■ **Problem statement**
Take the entries below and print all of them exactly, please.

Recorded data
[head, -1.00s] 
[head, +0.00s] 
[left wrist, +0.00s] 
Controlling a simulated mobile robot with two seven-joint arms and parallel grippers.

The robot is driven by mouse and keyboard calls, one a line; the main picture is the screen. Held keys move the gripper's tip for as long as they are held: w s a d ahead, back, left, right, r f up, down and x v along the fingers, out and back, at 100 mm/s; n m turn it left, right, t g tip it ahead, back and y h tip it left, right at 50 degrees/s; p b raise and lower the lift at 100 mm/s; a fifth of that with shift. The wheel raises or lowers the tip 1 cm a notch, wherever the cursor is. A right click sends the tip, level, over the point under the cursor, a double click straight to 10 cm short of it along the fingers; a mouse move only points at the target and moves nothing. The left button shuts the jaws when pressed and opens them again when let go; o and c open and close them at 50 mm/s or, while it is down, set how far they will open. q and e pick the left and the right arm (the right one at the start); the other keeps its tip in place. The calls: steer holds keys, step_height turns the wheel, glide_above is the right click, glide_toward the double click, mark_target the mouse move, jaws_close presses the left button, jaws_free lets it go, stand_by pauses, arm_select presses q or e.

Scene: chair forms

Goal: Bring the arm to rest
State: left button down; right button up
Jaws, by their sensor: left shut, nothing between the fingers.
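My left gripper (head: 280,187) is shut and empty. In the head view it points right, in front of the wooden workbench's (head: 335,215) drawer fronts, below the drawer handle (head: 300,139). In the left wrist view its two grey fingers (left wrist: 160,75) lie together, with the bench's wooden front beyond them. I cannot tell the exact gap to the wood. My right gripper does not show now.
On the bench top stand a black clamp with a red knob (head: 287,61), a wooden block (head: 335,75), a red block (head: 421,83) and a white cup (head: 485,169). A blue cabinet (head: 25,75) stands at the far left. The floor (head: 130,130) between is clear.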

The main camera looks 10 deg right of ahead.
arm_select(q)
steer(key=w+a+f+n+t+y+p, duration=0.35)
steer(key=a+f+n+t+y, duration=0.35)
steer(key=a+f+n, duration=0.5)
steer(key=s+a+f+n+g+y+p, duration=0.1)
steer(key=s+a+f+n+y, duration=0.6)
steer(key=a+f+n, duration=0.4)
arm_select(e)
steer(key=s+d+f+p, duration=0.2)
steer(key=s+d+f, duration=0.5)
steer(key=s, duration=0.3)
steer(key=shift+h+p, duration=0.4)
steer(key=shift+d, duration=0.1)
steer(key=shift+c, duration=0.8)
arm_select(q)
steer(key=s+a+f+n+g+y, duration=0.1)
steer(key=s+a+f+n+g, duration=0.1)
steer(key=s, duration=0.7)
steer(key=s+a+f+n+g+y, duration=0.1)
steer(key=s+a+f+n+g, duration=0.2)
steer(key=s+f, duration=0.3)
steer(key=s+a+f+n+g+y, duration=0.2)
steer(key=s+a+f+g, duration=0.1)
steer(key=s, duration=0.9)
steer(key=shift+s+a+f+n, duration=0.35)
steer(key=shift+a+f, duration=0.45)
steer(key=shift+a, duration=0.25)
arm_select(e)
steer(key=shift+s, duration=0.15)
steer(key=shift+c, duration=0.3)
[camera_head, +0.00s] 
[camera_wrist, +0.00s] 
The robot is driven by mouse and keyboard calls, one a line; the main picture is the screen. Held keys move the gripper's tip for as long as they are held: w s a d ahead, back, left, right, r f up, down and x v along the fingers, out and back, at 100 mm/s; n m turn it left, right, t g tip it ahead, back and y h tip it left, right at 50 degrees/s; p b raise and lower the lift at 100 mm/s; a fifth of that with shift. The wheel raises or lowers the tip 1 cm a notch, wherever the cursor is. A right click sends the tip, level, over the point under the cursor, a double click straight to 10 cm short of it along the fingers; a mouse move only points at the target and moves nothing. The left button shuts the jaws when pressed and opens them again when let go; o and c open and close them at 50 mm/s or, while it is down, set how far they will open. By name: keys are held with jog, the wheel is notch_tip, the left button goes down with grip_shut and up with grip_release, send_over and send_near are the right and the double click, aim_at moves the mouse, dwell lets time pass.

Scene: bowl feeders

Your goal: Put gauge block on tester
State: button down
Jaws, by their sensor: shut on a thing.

■ **Expected answer**
[head, -1.00s] 
[head, +0.00s] 
[left wrist, +0.00s] 
Controlling a simulated mobile robot with two seven-joint arms and parallel grippers.

The robot is driven by mouse and keyboard calls, one a line; the main picture is the screen. Held keys move the gripper's tip for as long as they are held: w s a d ahead, back, left, right, r f up, down and x v along the fingers, out and back, at 100 mm/s; n m turn it left, right, t g tip it ahead, back and y h tip it left, right at 50 degrees/s; p b raise and lower the lift at 100 mm/s; a fifth of that with shift. The wheel raises or lowers the tip 1 cm a notch, wherever the cursor is. A right click sends the tip, level, over the point under the cursor, a double click straight to 10 cm short of it along the fingers; a mouse move only points at the target and moves nothing. The left button shuts the jaws when pressed and opens them again when let go; o and c open and close them at 50 mm/s or, while it is down, set how far they will open. q and e pick the left and the right arm (the right one at the start); the other keeps its tip in place. The calls: steer holds keys, step_height turns the wheel, glide_above is the right click, glide_toward the double click, mark_target the mouse move, jaws_close presses the left button, jaws_free lets it go, stand_by pauses, arm_select presses q or e.

Scene: chair forms

Goal: Bring the arm to rest
State: left button down; right button up
Jaws, by their sensor: left shut, nothing between the fingers.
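My left gripper (head: 280,187) is shut and empty. In the head view it points right, in front of the wooden workbench's (head: 335,215) drawer fronts, below the drawer handle (head: 300,139). In the left wrist view its two grey fingers (left wrist: 160,75) lie together, with the bench's wooden front beyond them. I cannot tell the exact gap to the wood. My right gripper does not show now.
On the bench top stand a black clamp with a red knob (head: 287,61), a wooden block (head: 335,75), a red block (head: 421,83) and a white cup (head: 485,169). A blue cabinet (head: 25,75) stands at the far left. The floor (head: 130,130) between is clear.

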The main camera looks 10 deg right of ahead.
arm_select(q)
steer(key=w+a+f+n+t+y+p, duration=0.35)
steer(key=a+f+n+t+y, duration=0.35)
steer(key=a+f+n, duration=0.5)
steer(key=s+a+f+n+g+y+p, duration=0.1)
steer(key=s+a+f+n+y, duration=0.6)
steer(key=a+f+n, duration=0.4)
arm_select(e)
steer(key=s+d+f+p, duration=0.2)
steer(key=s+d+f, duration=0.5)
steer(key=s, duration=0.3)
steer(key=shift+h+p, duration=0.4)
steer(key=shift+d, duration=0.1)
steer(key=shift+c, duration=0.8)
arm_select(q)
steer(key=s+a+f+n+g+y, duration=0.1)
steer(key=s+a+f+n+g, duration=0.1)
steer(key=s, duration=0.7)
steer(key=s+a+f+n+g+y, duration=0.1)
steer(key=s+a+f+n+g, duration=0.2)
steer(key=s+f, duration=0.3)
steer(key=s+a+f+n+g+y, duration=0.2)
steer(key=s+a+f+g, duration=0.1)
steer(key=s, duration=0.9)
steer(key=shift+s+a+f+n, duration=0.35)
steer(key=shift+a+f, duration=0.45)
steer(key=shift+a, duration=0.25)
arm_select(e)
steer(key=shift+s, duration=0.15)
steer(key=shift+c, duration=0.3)
[camera_head, +0.00s] 
[camera_wrist, +0.00s] 
The robot is driven by mouse and keyboard calls, one a line; the main picture is the screen. Held keys move the gripper's tip for as long as they are held: w s a d ahead, back, left, right, r f up, down and x v along the fingers, out and back, at 100 mm/s; n m turn it left, right, t g tip it ahead, back and y h tip it left, right at 50 degrees/s; p b raise and lower the lift at 100 mm/s; a fifth of that with shift. The wheel raises or lowers the tip 1 cm a notch, wherever the cursor is. A right click sends the tip, level, over the point under the cursor, a double click straight to 10 cm short of it along the fingers; a mouse move only points at the target and moves nothing. The left button shuts the jaws when pressed and opens them again when let go; o and c open and close them at 50 mm/s or, while it is down, set how far they will open. By name: keys are held with jog, the wheel is notch_tip, the left button goes down with grip_shut and up with grip_release, send_over and send_near are the right and the double click, aim_at moves the mouse, dwell lets time pass.

Scene: bowl feeders

Your goal: Put gauge block on tester
State: button down
Jaws, by their sensor: shut on a thing.

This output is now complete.